Freedom's Just Another Word

"Freedom's just another word
For nothin' left to lose.
Nothin' ain't worth nothin
But it's free!"
                      -- Kris Kristofferson, Me and Bobbie McGee


What is freedom?


Does Kristofferson have it right or wrong? Is freedom really just another word for nothing left to lose? Or is it something else?  

Freedom is about alternatives. Freedom is about choice.  Archibald MacLeish writes that "Freedom is the right to choose, the right to create for yourself the alternatives of choice.  Without the possibility of choice and the exercise of choice, a man is not a man, but a member, an instrument, a thing.

Another source paraphrases MacLeish as follows: "Freedom is the right of an individual to form alternatives, evaluate them, and to select from among them." 

Freedom is predicated on alternatives. Be wary of attempts to limit or exclude alternatives. Less alternatives mean less freedom. A single alternative allows no freedom at all. If I have no alternatives, I have no freedom.  
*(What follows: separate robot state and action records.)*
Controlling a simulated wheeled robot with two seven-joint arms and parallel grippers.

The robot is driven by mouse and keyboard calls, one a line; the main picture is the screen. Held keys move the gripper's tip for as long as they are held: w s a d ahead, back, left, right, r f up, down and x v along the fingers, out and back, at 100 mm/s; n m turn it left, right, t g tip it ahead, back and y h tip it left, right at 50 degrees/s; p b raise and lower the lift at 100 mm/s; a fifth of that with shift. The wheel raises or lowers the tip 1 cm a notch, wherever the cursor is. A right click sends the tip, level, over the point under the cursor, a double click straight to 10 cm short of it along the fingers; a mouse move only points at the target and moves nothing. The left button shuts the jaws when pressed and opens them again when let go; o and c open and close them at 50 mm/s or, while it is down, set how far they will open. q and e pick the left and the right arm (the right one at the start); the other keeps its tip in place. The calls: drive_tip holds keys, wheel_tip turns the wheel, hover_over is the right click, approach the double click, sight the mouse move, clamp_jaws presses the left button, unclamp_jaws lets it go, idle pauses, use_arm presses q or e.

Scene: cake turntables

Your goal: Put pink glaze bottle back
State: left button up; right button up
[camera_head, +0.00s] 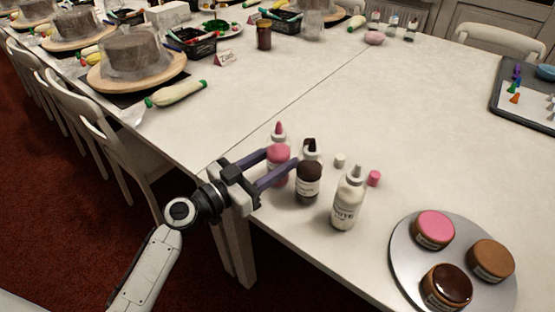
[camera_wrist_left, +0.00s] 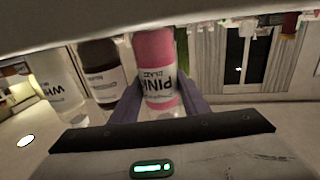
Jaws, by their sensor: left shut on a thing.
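The pink glaze bottle (camera_head: 279,170) stands upright near the table's front edge, at the left end of a row of bottles. My left gripper (camera_head: 283,166) is shut on it, with one finger on each side of its body. In the left wrist view the pink bottle (camera_wrist_left: 157,68) appears upside down between the two fingers, its label partly readable. The brown bottle (camera_head: 309,178) is close to its right, near one finger. The white bottle (camera_head: 347,201) stands further right. My right gripper is not in view.
A pink cap (camera_head: 374,178) and a white cap (camera_head: 340,161) lie behind the bottles. A cake turntable (camera_head: 110,82) stands at the far left.

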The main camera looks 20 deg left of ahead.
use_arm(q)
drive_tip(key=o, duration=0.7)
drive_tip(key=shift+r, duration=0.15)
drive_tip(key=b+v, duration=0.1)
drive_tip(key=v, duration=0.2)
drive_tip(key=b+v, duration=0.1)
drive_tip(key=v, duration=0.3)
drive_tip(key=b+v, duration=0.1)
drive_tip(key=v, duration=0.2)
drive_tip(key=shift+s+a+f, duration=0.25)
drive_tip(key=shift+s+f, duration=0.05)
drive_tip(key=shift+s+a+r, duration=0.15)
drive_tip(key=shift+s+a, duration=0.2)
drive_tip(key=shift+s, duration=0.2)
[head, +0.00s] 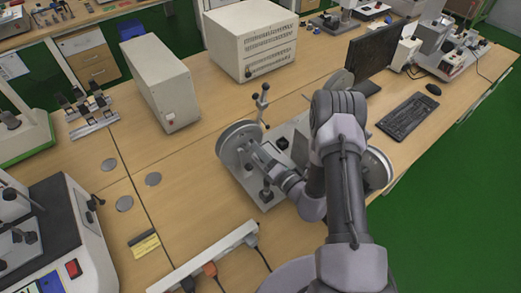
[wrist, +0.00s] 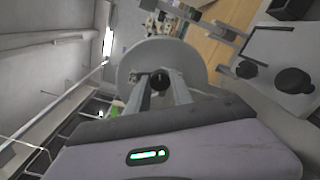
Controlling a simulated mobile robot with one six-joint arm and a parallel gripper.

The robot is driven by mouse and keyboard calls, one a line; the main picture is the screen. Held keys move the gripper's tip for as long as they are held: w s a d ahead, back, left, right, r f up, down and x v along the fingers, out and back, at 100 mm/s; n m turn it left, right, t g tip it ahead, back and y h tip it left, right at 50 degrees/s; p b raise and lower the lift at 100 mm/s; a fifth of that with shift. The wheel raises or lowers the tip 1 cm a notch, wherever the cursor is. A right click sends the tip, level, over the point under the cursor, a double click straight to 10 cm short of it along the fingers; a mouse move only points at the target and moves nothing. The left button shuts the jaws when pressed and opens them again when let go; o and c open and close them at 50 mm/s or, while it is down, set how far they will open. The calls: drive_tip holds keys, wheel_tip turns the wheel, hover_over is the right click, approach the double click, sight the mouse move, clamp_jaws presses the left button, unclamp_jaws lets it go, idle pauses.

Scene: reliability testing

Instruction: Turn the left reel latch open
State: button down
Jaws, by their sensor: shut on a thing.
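The left reel (head: 232,138) is a grey disc standing upright on the near-left part of a light bench device. It fills the upper middle of the wrist view (wrist: 135,62). My gripper (head: 252,152) reaches it from the right, facing the disc. In the wrist view my gripper (wrist: 160,84) has its two fingers on either side of the small dark left reel latch (wrist: 159,76) at the disc's centre, shut on it. The latch's exact angle is hard to tell. In the head view my gripper hides the latch.
The right reel (head: 378,169) is partly hidden behind my arm. A device base (head: 265,192) with dark knobs lies below the reels. A power strip (head: 212,255) with plugs is in front. A monitor (head: 372,52) and keyboard (head: 407,116) stand right.

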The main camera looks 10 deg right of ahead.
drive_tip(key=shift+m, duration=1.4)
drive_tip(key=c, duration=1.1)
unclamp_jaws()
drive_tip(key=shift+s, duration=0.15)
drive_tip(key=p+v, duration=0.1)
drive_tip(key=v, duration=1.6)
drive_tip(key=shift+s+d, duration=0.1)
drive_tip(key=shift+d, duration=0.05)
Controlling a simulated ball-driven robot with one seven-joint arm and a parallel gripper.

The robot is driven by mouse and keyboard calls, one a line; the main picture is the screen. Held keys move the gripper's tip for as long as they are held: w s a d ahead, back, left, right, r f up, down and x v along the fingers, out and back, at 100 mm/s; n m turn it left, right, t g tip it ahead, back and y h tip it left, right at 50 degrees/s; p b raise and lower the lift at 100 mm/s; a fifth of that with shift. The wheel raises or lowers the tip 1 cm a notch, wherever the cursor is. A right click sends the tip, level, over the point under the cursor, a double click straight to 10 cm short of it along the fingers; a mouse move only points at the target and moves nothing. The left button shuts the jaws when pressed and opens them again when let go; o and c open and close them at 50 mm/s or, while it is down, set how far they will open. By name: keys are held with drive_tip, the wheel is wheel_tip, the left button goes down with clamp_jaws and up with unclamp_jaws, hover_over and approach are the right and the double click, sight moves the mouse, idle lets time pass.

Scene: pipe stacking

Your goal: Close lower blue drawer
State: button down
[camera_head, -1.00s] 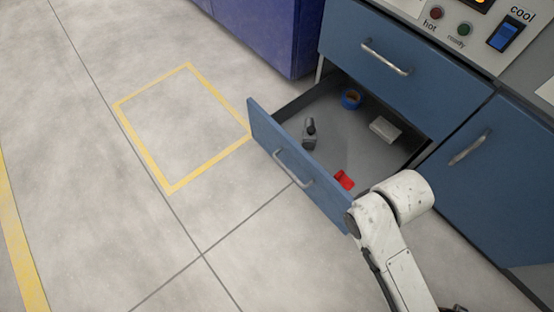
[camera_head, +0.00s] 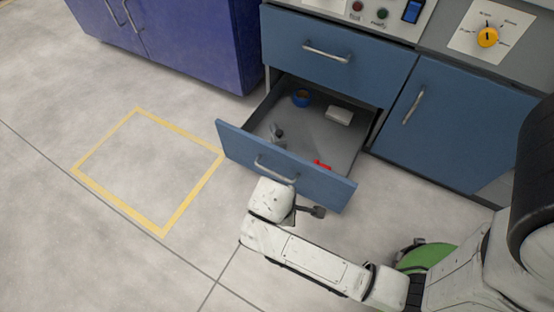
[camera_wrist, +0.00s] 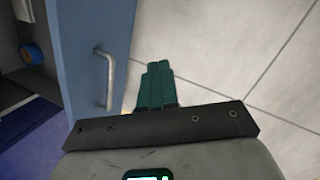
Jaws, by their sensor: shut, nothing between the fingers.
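The lower blue drawer (camera_head: 230,150) is pulled far out of the cabinet, so its inside shows from above. It has a silver bar handle (camera_head: 276,170) on its front. In the wrist view the drawer front (camera_wrist: 88,30) stands at the left, with the handle (camera_wrist: 106,80) near the fingers. My gripper (camera_wrist: 158,75) has green fingers, closed together and empty, pointing past the drawer front beside the handle. I cannot tell whether they touch it. In the head view my arm end is in front of the drawer front, and the fingers are hard to make out.
The drawer holds a blue roll (camera_head: 301,98), a white block (camera_head: 339,115), a grey item (camera_head: 277,134) and a red item (camera_head: 322,165). A shut upper drawer (camera_head: 300,65) is above, a blue door (camera_head: 450,130) to the right. Floor with a yellow taped square (camera_head: 75,172) is clear at left.

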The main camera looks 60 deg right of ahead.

Freedom is predicated on being able to develop options and alternatives. Be wary of attempts to provide a limited menu of ready-made options. If I am not allowed to form alternatives, I have no freedom.  If I am not allowed to develop multiple alternatives, I am not free. 

Freedom is predicated on choice. Be very wary of those who would choose your preferred option for you.  If I am not allowed to select for myself from among alternatives, I have no freedom. Choices lead to actions, and actions provide outcomes. And those outcomes lead to the choices I have available today.

Rather than another word for nothing left to loose, freedom is another word for many things to choose, for the duty to form and select among alternatives and options available to you, and the responsibility, for better or worse, to own the outcome.

And, even when alternatives don't exist or are denied us, we have the choice of deciding how we will act and react. Even on the darkest of days, we are left a choice. Even in the darkest prison, we have this one freedom.

Consider yourself.

What options are available to you?

What are the likely outcomes of each?

Choose wisely and well, for in that choice is freedom.